--- DO THIS ---
Images are not part of the copy; write out the rest of the data exactly as given.
== PROVIDED DATA ==
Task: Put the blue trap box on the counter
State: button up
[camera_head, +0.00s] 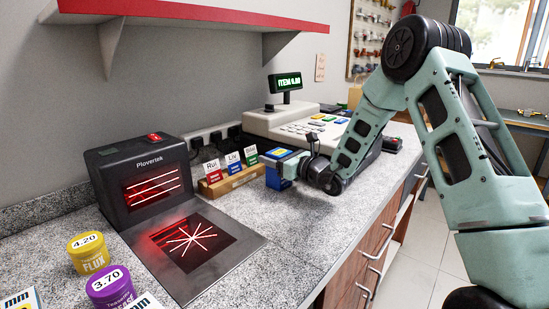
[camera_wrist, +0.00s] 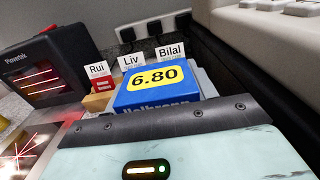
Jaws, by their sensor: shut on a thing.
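The blue trap box (camera_head: 281,169) is in my gripper near the middle of the counter (camera_head: 274,231), in front of the cash register. Its top carries a yellow label, which reads 6.80 in the wrist view (camera_wrist: 158,86). My gripper (camera_head: 290,170) is shut on the box, reaching from the right with the arm low over the counter. The box is close to the counter top; I cannot tell whether it touches. In the wrist view the gripper body hides the box's lower part.
A wooden rack (camera_head: 231,180) with name cards Rui, Liv and Bilal is right beside the box. The register (camera_head: 300,124) is behind. Yellow (camera_head: 90,252) and purple (camera_head: 110,286) tubs stand front left.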

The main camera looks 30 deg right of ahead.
===
--- ANSWER TO THE TASK ---
Task: Put the blue trap box on the counter
State: button up
[camera_head, +0.00s] 
[camera_wrist, +0.00s] 
Jaws, by their sensor: shut on a thing.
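The blue trap box (camera_head: 281,169) is in my gripper near the middle of the counter (camera_head: 274,231), in front of the cash register. Its top carries a yellow label, which reads 6.80 in the wrist view (camera_wrist: 158,86). My gripper (camera_head: 290,170) is shut on the box, reaching from the right with the arm low over the counter. The box is close to the counter top; I cannot tell whether it touches. In the wrist view the gripper body hides the box's lower part.
A wooden rack (camera_head: 231,180) with name cards Rui, Liv and Bilal is right beside the box. The register (camera_head: 300,124) is behind. Yellow (camera_head: 90,252) and purple (camera_head: 110,286) tubs stand front left.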

The main camera looks 30 deg right of ahead.

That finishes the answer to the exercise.